La differenza, nota la Commissione, è che la tabella usata dall'Italia non prende in conto una serie di elementi di flessibilità che sono invece acquisiti nel pacchetto, e che ne rendono molto meno cara l'applicazione. In particolare, nello scenario 'scelto' dall'Italia non sono compresi né la possibilità di scambiare fra Stati membri i 'crediti' derivanti dalla produzione di fonti rinnovabili con il sistema delle 'garanzie d'origine'), né il ricorso ai 'crediti esterni', ovvero la possibilità di contabilizzare in patria riduzioni di CO2 derivanti da progetti realizzati fuori dall'Ue, attraverso il Meccanismo di sviluppo pulito (Cdm) nelle economie emergenti o i pesi in via di sviluppo, e il meccanismo di 'Joint Implementation' negli Stati dell'ex Urss. Non tenere conto di questi meccanismi significa, argomenta la Commissione, aumentare notevolmente i costi di attuazione del pacchetto non solo per l'Italia, ma per tutti a l'Ue.

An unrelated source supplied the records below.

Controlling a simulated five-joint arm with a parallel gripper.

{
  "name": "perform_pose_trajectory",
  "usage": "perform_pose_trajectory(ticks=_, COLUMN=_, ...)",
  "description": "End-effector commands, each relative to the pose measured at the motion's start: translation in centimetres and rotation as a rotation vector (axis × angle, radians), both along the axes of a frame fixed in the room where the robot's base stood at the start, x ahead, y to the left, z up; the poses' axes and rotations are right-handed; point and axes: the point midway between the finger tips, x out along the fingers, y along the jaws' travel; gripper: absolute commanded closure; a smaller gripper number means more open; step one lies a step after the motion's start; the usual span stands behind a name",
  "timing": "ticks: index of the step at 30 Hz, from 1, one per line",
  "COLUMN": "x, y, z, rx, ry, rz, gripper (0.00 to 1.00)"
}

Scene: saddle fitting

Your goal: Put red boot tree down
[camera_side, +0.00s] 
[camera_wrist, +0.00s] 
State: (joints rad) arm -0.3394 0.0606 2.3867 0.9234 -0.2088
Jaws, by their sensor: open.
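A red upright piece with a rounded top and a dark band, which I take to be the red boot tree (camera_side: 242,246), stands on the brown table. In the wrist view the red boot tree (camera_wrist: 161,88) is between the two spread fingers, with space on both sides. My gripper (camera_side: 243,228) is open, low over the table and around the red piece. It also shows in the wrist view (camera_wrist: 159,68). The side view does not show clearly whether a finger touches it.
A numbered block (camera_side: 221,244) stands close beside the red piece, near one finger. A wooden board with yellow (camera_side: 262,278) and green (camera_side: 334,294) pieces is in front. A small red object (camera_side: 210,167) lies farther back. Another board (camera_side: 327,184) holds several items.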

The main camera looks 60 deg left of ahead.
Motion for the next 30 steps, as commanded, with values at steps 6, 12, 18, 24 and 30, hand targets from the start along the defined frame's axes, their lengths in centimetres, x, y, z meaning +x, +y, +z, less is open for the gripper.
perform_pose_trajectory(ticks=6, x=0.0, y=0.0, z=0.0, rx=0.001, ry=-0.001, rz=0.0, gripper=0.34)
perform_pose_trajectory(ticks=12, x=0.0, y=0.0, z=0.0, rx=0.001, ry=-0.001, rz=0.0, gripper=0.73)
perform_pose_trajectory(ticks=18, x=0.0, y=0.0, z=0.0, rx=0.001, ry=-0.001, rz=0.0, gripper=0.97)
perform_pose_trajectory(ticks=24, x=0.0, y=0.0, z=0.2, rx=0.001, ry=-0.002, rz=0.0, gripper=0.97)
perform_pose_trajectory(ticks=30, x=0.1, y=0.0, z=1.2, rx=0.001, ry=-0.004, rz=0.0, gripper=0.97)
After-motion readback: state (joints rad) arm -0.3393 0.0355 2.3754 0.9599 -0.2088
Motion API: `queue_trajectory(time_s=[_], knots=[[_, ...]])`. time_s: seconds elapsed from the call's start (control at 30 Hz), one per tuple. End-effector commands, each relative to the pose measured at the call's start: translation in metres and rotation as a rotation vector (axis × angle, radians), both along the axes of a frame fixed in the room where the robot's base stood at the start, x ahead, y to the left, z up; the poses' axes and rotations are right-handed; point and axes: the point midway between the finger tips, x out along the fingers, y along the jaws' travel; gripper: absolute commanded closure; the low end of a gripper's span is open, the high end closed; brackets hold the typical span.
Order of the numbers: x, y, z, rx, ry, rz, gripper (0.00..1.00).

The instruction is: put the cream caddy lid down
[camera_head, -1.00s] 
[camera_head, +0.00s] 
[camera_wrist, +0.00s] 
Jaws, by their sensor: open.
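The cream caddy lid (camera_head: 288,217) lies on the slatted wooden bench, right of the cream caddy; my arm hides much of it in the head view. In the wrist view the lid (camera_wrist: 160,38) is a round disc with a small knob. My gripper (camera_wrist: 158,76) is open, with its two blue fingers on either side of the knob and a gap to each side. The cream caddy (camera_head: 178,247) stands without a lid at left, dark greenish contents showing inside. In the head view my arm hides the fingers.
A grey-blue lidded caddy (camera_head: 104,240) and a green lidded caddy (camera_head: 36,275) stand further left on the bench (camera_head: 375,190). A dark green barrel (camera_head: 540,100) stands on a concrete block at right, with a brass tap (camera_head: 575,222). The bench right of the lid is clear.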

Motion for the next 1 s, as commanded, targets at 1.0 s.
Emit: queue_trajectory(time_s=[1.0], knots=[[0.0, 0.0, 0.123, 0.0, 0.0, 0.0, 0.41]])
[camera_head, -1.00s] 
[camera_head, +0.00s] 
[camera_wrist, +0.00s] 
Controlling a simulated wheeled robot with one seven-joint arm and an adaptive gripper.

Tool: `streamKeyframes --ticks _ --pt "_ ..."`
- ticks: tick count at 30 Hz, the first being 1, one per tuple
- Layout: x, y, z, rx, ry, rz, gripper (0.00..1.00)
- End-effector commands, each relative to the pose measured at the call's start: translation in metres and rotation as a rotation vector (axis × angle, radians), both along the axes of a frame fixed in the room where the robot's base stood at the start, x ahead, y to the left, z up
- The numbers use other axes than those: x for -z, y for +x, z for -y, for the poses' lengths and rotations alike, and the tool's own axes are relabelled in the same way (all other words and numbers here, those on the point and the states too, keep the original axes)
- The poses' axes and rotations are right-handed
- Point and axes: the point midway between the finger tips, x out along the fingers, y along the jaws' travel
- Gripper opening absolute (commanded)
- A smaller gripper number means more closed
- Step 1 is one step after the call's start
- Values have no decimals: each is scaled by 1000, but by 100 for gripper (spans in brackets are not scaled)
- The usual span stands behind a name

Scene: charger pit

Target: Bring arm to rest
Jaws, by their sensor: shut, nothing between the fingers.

La Commissione fa anche notare che le cifre indicate con il termine 'costi aggiuntivi' non possono essere meccanicamente sottratte al Pil, in quanto si tratta di costi (in particolare quelli pagati dall'industria per acquistare i diritti di emissione di CO2) che restano nelle casse dello Stato membro in cui sono pagati, e che sono poi reinvestiti nell'economia nazionale ed europea, nelle fonti rinnovabili e nella transizione energetica, creando spesso posti di lavoro. L'analisi dell'Esecutivo Ue mostra che, in realtà, con la realizzazione del pacchetto l'Italia è non se la caverebbe affatto male come ha confermato oggi Dimas. Nella tabella usata dalla Commissione, il costo per l'Italia (0,51-0,66 per cento del Pil) è di poco superiore a quello medio dell'Ue (0,45%), e vicino a quello della Germania (0,49 - 0,56 per cento) e non lontano dalle stime per la Gran Bretagna (0,34 - 0,42 per cento) e persino della Francia (0,32 - 0,47 per cento), che pure può contare sul contributo del nucleare. Per la Spagna, il costo è leggermente inferiore (0,41 - 0,62 per cento), mentre è molto più basso proprio per la Polonia (0,06 - 0,38 per cento), che con l'Italia tanto si oppone al 'pacchetto'. Per nessun paese, comunque, il costo arriverebbe all'1% del Pil, salvo la Lituania (1,02), nel caso in cui non venissero applicati i 'meccanismi di solidarietà' che ridistribuiscono verso i paesi più poveri il 10% del ricavato delle aste dei diritti di emissione nei paesi più ricchi.